◆ **WHAT THE EXERCISE ASKS**:
Below are some records. Retype exactly the lines from the one containing "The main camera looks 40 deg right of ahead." through the one containing "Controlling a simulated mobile", both included, skipping every picture.
+++ DATASET RECORDS
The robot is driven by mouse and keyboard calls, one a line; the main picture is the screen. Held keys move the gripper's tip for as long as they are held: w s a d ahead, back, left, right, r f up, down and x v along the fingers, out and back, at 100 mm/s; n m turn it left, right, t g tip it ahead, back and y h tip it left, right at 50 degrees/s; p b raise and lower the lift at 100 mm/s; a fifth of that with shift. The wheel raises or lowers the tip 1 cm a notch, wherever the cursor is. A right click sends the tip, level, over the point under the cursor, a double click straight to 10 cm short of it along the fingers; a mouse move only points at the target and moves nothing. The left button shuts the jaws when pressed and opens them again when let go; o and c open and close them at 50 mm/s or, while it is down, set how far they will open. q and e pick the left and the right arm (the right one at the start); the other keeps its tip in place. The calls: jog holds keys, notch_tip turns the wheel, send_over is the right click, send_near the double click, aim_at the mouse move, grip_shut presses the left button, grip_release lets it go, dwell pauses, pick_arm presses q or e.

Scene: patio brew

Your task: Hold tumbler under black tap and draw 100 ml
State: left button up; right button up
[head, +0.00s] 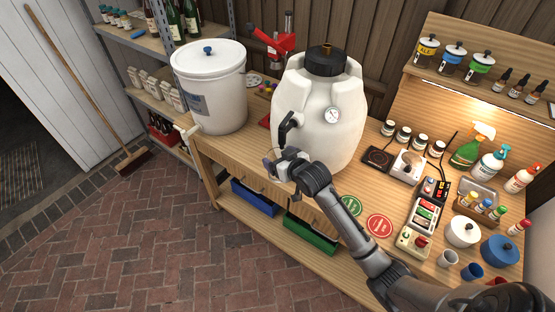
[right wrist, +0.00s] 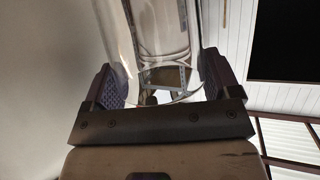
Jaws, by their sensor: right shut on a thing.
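The black tap (head: 288,127) sticks out from the front of the white fermenter barrel (head: 320,105) in the head view. My right gripper (head: 273,165) is just below the tap, at the front edge of the bench. In the right wrist view the clear tumbler (right wrist: 160,45) stands between the two dark ridged finger pads of my right gripper (right wrist: 158,85), which is shut on it. In the head view the tumbler is small and hard to make out, so its exact place under the spout and any liquid in it cannot be told. My left gripper is not in view.
A white lidded bucket (head: 210,90) stands left of the barrel on the wooden bench. Jars, bottles and cups crowd the right side. Blue (head: 262,197) and green (head: 310,233) bins sit below.

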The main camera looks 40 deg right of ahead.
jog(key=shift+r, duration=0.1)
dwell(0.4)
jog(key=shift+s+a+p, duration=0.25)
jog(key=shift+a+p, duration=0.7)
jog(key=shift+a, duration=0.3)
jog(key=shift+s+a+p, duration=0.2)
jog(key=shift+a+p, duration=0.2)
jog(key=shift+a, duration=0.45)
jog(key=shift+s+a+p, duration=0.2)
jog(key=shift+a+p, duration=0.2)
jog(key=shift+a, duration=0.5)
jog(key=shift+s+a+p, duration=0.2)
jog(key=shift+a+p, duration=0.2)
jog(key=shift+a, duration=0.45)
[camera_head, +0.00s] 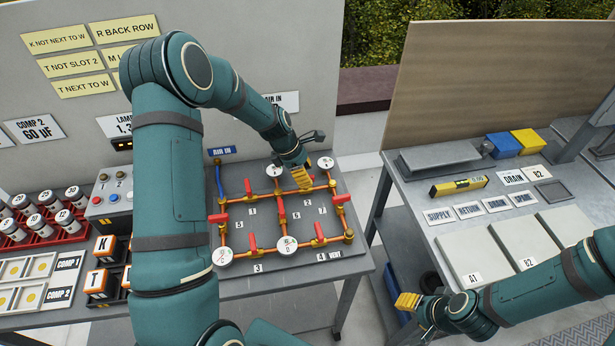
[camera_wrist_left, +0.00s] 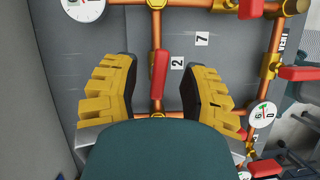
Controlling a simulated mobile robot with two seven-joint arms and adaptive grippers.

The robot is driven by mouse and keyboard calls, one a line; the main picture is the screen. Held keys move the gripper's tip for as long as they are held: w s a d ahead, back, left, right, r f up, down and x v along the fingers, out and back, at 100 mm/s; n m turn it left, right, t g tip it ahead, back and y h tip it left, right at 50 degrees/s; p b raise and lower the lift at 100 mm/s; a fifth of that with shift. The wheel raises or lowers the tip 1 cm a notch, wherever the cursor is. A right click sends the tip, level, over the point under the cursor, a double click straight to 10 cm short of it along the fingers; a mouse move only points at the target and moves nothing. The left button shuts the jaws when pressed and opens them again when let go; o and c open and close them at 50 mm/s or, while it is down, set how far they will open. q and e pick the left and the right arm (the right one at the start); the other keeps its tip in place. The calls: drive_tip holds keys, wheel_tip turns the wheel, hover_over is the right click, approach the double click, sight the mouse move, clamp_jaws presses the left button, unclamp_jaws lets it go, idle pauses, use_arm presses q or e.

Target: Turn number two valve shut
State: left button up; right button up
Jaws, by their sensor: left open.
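The valve board (camera_head: 232,190) carries copper pipes with red handles and number labels. The number 2 label (camera_head: 306,199) shows just below my left gripper (camera_head: 302,180), which hides the valve there in the head view. In the left wrist view, the red handle (camera_wrist_left: 158,75) beside the 2 label (camera_wrist_left: 177,62) lies along its copper pipe. My left gripper (camera_wrist_left: 160,95) is open, with one yellow finger on each side of that handle and visible gaps between. My right gripper (camera_head: 408,301) is over the gap by the right bench; its finger opening is unclear.
Other red handles, such as one by label 7 (camera_head: 340,198), and round gauges (camera_head: 287,245) surround the spot. A red rack of capacitors (camera_head: 40,220) and a button box (camera_head: 112,197) stand left. The right bench (camera_head: 410,190) holds plates and a yellow level (camera_head: 458,186).

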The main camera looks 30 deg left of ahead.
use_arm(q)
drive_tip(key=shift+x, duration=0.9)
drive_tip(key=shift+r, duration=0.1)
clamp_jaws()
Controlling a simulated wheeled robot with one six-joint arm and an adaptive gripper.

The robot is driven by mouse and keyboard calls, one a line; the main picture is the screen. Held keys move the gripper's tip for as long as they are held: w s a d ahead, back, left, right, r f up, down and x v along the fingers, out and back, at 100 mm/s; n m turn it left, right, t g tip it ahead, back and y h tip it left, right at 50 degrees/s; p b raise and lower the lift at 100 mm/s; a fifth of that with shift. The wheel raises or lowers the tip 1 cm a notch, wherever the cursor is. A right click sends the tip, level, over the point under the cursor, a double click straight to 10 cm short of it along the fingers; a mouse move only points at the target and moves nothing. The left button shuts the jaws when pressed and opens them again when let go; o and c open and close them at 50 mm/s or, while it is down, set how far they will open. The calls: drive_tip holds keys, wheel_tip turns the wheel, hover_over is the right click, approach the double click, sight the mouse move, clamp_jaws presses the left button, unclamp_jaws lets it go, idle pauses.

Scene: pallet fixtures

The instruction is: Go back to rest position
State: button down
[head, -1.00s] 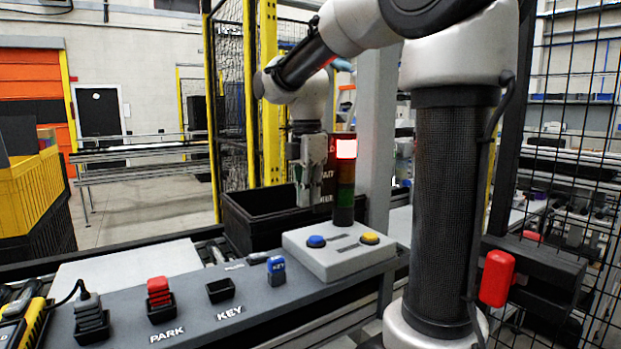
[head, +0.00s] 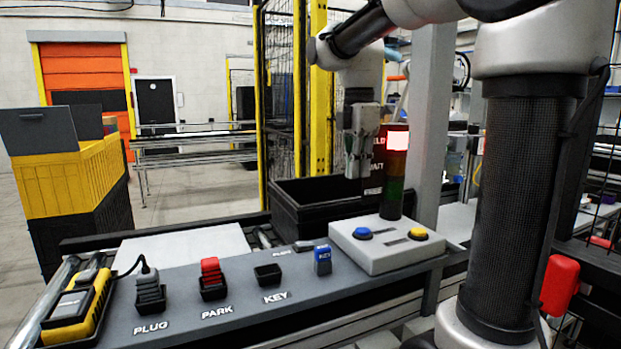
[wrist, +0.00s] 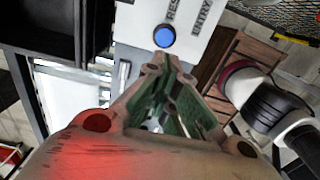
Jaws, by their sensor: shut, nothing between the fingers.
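My gripper (head: 356,165) hangs pointing down at the end of my arm, over or just behind the black bin (head: 290,222), left of the stack light. Its fingers are shut with nothing between them. In the wrist view its green-padded fingertips (wrist: 165,68) come together just below the blue button in the picture, apparently above the button box. I cannot tell the exact height of the gripper over the bin or box.
The grey button box (head: 385,250) carries a blue and a yellow button. The stack light (head: 397,160) glows red on top. A console (head: 190,318) holds plug, park and key sockets, with a blue key block (head: 322,260) standing near KEY. A yellow crate (head: 60,185) stands left.

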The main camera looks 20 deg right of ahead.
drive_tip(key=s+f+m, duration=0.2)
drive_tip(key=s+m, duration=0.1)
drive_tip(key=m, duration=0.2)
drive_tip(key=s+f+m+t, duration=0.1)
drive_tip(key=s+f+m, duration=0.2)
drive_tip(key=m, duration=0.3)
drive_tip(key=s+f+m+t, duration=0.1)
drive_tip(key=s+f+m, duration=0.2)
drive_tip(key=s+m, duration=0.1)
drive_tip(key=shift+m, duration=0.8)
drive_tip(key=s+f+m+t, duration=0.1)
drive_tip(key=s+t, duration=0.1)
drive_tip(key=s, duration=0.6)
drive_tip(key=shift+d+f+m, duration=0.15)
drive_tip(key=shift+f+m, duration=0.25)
++++++
◆ **OUTPUT**:
The main camera looks 40 deg right of ahead.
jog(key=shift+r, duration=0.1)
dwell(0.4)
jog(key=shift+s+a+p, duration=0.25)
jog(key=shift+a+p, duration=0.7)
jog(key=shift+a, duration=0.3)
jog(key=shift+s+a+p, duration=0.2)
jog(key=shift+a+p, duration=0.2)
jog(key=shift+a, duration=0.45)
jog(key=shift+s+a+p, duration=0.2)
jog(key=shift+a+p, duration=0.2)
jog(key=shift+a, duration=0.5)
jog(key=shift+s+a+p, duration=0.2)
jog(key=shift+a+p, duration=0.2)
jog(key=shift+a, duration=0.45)
[camera_head, +0.00s] 
[camera_wrist_left, +0.00s] 
Controlling a simulated mobile robot with two seven-joint arms and adaptive grippers.

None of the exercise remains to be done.